#### Provided records:
----------------------------------------

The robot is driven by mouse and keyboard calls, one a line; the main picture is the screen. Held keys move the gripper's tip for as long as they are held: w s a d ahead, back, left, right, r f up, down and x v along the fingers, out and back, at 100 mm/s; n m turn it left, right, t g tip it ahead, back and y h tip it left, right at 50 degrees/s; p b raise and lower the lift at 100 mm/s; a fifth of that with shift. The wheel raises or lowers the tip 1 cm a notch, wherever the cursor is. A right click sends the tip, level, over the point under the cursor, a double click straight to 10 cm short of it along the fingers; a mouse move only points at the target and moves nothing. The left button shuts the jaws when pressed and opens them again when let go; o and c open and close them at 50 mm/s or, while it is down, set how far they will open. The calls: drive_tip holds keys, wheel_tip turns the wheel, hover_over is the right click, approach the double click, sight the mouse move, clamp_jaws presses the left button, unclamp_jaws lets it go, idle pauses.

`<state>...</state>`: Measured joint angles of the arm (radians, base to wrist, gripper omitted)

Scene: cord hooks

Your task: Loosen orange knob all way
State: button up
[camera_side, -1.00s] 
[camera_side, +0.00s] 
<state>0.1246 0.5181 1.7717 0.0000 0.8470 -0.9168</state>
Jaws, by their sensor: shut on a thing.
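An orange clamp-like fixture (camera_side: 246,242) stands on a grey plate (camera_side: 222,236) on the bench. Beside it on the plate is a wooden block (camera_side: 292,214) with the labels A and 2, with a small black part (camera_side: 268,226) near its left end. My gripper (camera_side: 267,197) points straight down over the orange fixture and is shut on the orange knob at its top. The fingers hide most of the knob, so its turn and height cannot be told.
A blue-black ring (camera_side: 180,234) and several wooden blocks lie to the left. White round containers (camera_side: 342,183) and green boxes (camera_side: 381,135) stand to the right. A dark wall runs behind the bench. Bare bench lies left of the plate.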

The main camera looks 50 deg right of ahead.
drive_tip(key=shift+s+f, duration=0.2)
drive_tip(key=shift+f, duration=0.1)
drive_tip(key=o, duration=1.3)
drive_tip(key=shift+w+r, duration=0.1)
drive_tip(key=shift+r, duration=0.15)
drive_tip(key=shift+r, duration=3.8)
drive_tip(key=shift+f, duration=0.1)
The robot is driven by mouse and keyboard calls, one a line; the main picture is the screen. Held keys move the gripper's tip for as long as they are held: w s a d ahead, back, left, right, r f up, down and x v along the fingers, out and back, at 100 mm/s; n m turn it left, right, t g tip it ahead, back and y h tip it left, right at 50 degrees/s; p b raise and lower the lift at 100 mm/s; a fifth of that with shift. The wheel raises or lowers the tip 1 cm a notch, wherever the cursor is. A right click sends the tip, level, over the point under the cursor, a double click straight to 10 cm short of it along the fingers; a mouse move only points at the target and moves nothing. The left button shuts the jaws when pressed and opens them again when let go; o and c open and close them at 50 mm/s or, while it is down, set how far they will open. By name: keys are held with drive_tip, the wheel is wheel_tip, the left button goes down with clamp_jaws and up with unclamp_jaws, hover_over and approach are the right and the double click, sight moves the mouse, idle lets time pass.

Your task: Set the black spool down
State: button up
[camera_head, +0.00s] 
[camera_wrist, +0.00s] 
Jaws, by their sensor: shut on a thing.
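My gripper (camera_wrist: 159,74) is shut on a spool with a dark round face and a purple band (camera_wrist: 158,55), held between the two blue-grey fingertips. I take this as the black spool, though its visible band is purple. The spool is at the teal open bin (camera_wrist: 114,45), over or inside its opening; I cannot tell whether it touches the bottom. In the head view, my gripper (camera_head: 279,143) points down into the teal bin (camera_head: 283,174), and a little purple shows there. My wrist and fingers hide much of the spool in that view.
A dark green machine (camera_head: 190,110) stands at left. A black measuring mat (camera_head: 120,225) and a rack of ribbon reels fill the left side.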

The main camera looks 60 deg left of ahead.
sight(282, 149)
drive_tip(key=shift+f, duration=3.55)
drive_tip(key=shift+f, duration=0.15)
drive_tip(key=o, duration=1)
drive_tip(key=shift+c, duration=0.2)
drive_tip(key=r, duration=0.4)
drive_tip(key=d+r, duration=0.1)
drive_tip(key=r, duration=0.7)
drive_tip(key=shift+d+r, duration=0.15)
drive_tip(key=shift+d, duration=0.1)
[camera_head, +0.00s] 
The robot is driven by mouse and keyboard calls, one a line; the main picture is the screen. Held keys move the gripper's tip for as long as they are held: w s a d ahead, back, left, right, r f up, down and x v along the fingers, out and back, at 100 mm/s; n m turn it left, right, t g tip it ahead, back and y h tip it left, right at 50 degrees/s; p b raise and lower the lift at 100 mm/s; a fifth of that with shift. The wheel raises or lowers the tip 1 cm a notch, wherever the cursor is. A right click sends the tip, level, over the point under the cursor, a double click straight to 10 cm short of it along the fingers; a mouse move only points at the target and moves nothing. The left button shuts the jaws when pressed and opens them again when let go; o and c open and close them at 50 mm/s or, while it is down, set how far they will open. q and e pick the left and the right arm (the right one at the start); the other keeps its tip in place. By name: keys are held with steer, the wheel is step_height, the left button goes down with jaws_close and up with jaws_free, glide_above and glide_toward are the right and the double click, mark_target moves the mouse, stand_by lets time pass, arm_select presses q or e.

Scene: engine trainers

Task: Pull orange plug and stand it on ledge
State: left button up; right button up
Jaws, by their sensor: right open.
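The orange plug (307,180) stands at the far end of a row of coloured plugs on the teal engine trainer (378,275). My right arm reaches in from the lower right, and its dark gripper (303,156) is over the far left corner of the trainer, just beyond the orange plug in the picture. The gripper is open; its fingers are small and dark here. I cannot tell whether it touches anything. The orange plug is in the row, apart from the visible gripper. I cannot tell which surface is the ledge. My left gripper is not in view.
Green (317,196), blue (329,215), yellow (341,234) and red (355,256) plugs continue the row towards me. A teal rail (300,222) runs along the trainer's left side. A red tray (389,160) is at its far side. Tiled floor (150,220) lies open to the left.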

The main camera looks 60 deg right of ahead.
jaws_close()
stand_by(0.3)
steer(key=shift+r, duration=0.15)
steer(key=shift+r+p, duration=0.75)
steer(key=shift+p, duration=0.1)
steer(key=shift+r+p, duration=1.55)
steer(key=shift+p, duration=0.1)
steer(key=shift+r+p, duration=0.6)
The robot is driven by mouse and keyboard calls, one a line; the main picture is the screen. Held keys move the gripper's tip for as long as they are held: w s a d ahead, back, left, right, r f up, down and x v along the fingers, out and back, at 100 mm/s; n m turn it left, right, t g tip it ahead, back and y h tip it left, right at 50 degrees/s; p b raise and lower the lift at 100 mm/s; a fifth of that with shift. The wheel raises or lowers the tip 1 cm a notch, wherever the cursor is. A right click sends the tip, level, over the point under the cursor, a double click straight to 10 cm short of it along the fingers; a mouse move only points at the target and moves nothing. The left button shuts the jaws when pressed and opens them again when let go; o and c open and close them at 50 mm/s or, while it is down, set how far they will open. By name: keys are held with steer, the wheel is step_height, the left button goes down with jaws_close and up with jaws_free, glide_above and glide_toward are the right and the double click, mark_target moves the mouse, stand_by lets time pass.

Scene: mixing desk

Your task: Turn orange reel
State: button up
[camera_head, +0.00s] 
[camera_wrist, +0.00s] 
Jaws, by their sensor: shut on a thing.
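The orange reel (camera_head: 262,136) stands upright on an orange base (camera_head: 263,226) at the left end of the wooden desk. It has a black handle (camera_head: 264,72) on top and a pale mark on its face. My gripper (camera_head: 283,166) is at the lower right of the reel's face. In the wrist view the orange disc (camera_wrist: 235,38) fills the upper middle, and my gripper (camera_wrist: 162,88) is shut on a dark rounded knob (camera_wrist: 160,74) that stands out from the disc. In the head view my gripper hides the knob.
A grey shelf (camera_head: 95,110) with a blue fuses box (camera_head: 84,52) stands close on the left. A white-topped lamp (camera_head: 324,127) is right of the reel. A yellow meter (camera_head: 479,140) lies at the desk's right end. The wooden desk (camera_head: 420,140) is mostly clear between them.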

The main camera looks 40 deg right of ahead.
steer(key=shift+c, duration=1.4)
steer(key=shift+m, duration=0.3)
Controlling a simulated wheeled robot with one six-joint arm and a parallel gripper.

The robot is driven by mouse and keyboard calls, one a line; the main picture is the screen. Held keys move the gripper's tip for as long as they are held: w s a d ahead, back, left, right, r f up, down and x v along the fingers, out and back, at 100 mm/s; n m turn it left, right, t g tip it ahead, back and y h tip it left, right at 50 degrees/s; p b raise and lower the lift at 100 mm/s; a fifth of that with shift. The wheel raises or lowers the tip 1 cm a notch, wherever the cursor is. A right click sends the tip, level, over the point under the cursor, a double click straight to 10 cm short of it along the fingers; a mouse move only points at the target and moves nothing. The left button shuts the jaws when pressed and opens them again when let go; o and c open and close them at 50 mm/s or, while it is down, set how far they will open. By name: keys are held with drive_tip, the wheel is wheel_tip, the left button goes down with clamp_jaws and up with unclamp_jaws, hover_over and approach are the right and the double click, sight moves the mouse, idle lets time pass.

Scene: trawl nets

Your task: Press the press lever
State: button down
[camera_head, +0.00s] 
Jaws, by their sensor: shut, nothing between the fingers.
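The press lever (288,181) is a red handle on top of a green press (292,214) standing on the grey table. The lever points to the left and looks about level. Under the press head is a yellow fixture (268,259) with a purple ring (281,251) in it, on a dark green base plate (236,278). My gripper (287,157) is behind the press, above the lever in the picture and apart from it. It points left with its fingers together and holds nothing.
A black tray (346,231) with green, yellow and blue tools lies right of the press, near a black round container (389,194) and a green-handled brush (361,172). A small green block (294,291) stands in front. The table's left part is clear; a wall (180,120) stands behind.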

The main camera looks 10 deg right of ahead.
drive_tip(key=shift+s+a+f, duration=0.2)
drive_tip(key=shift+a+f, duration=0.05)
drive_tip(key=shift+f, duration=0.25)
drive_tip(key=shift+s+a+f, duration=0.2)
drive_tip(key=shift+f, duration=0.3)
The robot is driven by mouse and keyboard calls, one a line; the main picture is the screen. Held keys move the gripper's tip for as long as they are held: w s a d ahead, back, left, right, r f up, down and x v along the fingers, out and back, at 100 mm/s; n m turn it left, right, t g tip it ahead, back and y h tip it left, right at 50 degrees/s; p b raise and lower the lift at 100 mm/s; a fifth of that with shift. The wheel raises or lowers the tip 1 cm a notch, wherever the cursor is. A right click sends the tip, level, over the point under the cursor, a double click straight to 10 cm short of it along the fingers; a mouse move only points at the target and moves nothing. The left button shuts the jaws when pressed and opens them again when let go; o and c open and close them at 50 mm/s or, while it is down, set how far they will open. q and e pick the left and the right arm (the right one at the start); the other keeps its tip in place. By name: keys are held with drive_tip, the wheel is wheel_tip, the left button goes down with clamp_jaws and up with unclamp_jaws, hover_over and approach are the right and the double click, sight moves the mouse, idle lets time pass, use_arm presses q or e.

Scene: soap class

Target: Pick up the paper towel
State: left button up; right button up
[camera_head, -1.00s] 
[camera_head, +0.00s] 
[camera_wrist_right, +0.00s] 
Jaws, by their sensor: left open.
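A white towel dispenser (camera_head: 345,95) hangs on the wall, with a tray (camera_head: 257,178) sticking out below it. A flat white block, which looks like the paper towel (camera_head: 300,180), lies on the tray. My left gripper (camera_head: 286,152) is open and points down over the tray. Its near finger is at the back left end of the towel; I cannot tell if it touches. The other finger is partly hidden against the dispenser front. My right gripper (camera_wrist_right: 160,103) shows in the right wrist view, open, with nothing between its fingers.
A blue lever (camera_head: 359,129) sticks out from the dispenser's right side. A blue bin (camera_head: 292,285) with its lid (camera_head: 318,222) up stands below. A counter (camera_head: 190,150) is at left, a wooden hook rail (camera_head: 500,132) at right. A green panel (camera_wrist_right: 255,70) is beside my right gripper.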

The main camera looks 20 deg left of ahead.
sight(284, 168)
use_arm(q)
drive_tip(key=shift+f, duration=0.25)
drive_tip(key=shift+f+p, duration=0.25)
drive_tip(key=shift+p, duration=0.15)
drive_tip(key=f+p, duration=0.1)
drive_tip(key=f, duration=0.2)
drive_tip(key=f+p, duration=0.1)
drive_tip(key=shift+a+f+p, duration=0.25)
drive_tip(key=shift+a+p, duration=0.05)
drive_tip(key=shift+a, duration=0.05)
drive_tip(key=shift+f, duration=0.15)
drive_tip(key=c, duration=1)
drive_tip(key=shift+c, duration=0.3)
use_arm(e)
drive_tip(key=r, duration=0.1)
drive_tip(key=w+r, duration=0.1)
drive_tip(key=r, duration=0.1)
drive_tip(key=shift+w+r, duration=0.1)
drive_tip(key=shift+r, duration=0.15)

----------------------------------------

#### Written task:
Lines from the start of the material above through the line containing "<state>0.1246 0.5181 1.7717" are to be duplicated exactly, and only those.

#### Correct output:
The robot is driven by mouse and keyboard calls, one a line; the main picture is the screen. Held keys move the gripper's tip for as long as they are held: w s a d ahead, back, left, right, r f up, down and x v along the fingers, out and back, at 100 mm/s; n m turn it left, right, t g tip it ahead, back and y h tip it left, right at 50 degrees/s; p b raise and lower the lift at 100 mm/s; a fifth of that with shift. The wheel raises or lowers the tip 1 cm a notch, wherever the cursor is. A right click sends the tip, level, over the point under the cursor, a double click straight to 10 cm short of it along the fingers; a mouse move only points at the target and moves nothing. The left button shuts the jaws when pressed and opens them again when let go; o and c open and close them at 50 mm/s or, while it is down, set how far they will open. The calls: drive_tip holds keys, wheel_tip turns the wheel, hover_over is the right click, approach the double click, sight the mouse move, clamp_jaws presses the left button, unclamp_jaws lets it go, idle pauses.

`<state>...</state>`: Measured joint angles of the arm (radians, base to wrist, gripper omitted)

Scene: cord hooks

Your task: Loosen orange knob all way
State: button up
[camera_side, -1.00s] 
[camera_side, +0.00s] 
<state>0.1246 0.5181 1.7717 0.0000 0.8470 -0.9168</state>

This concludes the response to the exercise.